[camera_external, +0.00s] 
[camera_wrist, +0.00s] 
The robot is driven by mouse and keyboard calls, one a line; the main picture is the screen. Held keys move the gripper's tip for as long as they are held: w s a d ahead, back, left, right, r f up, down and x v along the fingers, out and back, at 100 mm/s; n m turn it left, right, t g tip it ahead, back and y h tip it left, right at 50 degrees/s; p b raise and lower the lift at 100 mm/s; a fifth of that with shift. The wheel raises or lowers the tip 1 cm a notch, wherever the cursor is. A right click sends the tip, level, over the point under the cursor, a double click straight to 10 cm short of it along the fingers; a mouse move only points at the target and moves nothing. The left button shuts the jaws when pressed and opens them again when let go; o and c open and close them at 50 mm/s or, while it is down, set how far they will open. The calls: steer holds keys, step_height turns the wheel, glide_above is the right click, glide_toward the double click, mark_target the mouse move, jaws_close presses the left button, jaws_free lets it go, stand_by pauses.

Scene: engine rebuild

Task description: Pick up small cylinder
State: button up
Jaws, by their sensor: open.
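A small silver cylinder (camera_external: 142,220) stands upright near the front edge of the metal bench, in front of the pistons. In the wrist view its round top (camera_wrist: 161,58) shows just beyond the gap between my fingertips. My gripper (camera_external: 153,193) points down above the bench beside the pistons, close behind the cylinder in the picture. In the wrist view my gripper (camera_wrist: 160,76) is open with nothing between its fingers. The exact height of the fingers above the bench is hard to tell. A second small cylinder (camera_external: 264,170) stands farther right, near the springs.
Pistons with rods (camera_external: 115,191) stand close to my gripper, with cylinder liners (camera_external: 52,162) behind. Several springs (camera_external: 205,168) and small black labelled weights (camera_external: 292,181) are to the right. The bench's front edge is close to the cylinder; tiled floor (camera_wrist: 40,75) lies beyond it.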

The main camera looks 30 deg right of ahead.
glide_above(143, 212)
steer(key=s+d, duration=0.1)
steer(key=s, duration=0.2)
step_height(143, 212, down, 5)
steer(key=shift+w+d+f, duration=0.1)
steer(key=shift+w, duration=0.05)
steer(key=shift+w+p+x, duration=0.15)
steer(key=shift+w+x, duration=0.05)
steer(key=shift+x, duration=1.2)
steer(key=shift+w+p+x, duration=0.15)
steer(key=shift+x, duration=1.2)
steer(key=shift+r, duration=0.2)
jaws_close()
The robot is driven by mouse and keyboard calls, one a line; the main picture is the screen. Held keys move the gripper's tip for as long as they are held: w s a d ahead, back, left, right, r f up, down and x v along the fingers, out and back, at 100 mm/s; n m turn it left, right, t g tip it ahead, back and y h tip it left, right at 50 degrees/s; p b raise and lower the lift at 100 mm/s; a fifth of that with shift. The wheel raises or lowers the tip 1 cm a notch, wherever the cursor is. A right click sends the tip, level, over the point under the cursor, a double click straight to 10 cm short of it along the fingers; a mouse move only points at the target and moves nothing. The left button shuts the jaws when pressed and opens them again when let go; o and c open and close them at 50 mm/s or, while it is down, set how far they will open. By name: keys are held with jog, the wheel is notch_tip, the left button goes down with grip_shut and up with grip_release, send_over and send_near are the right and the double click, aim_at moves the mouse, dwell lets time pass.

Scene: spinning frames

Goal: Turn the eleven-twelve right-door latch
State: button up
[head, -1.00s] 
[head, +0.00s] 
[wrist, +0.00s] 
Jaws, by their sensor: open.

━━━━━━━━━━━━━━━━━━━━━━━━━━━━━━

- TASK GOAL
Return the lines of the records that include the string "Scene".

- TASK ANSWER
Scene: engine rebuild
Scene: spinning frames

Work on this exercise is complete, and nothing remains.